Warga Jakarta, terutama dari generasi milenial mungkin sudah sangat familiar dengan Qlue. Lain halnya dengan Citizen Relation Management (CRM) yang jarang diekspos. Padahal keduanya saling berhubungan. Pingin tahu, apa itu CRM? Yuk, kita intip.
Fenomena ini tak lepas dari semakin mudah dan murahnya akses internet. Data APJII (2016) menunjukkan penetrasi internet di Indonesia sudah mencapai 132,7 juta atau 51,7% dari total populasi 256,2 juta orang. Kombinasi dari kedua hal tersebut telah membentuk always on society.
Pada gilirannya, era digital juga turut memengaruhi hubungan antara pemerintah dengan warganya. Pemerintah dituntut untuk bisa mengikuti perkembangan zaman. Pemanfaatan teknologi informasi untuk mobile government menjadi sesuatu yang tidak bisa ditawar lagi. Secara umum, m-government didefinisikan sebagai penggunaan teknologi komunikasi bergerak nirkabel, perangkat seperti Personal Digital Assistant (PDA), ponsel pintar (smartphone), dan aplikasi mobile (mobile apps) dalam aktivitas pemerintahan (Kushchu & Kuscu 2003; Ostberg 2003 in El-Kiki et al. 2005; Song 2005).

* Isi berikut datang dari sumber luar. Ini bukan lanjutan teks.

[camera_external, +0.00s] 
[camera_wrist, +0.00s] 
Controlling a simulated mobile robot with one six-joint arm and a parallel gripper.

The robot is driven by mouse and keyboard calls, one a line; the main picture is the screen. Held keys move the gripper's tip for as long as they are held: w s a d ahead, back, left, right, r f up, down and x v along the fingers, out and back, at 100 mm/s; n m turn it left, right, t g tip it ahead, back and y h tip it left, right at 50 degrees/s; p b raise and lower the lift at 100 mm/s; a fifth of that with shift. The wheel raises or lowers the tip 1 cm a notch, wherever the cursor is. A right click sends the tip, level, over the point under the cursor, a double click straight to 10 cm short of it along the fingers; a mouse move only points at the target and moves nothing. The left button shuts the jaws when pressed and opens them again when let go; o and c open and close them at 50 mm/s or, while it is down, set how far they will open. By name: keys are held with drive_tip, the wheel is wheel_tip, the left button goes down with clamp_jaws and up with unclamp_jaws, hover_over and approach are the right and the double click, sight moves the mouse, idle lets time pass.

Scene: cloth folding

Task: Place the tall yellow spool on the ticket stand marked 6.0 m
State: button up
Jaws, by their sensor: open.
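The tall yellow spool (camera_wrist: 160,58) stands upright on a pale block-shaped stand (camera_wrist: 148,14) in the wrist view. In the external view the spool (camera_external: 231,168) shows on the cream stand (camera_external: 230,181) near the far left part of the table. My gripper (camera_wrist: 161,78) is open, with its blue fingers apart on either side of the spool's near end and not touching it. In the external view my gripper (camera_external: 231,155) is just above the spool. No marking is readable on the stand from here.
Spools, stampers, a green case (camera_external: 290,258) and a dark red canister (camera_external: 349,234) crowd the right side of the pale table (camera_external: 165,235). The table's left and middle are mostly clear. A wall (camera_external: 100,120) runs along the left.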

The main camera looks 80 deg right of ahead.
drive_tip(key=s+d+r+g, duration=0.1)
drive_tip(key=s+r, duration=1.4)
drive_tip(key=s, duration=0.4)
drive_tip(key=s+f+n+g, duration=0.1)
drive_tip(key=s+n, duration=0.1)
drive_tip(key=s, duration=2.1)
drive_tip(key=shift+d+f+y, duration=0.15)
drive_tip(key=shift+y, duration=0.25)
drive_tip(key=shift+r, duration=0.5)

Pemprov DKI Jakarta tak mau ketinggalan dalam pemanfaatan TIK dalam pemerintahan, salah satunya adalah untuk komunikasi interaktif dengan warga. Meski sudah memiliki cukup banyak kanal aspirasi warga (antara lain SMS, email, Facebook dan Twitter), Pemprov DKI Jakarta tetap terbuka terhadap berbagai inovasi baik dari dalam maupun dari pihak luar.
Kesempatan tersebut disambut oleh sebuah developer lokal yang mengembangkan aplikasi Qlue. Mobile apps ini dirancang khusus sebagai media pelaporan warga terhadap berbagai permasalahan di kota. Pemprov DKI Jakarta menjadi daerah pertama yang menggunakan aplikasi Qlue. Wajar kalau Qlue jadi begitu identik dengan Pemprov DKI Jakarta, walaupun sebetulnya ini adalah aplikasi yang dibuat swasta dan bisa saja digunakan oleh daerah lain.
Tidak lama setelah kerja sama dengan Qlue, Unit Pengelola Jakarta Smart City (JSC) mulai mengembangkan aplikasi Cepat Respon Opini Publik (CROP). Jika user Qlue adalah warga yang melaporkan permasalahan, maka CROP digunakan oleh aparat Pemprov DKI Jakarta untuk menindaklanjuti laporan tersebut. Dua aplikasi ini saling terhubung satu sama lain, meski kadang integrasi yang berjalan kurang mulus.
Berdasarkan evaluasi terhadap kelemahan CROP, JSC kemudian membangun lagi aplikasi baru yang dinamai Citizen Relation Management (CRM). Berbeda dengan CROP yang hanya digunakan untuk tindak lanjut laporan dari Qlue, CRM mengintegrasikan semua kanal aspirasi yang digunakan Pemprov DKI Jakarta. Bahkan, belakangan ketika Gubernur Anies Baswedan menginstruksikan agar kecamatan membuka pelayanan pengaduan (manual) setiap hari Sabtu, laporan tersebut akan diinput oleh petugas sehingga tetap terintegrasi ke CRM.
Adaptasi Birokrasi terhadap Teknologi
Mobile apps untuk pelayanan publik perkotaan merupakan salah satu indikator dari sebuah evolusi yang sedang berlangsung yaitu "ubiquitous government" (Belanger, Carter, Schaupp, 2005) atau "smart government". Pemerintahan cerdas akan membagikan sumber daya dan informasi kepada warga negara, lembaga swadaya masyarakat maupun pihak swasta dan begitupun sebaliknya (Scholl, 2012).
Pemerintah yang cerdas (smart governance) tidak semata yang menerapkan teknologi baru dalam pengelolaan kota. Dibutuhkan respons yang lebih progresif dari pemerintah untuk menyesuaikan diri dengan perubahan yang terjadi di era digital. Struktur birokrasi mesti diperbaiki untuk mengakomodasi teknologi baru dan pemanfaatannya (Goldsmith dan Crawford, 2014).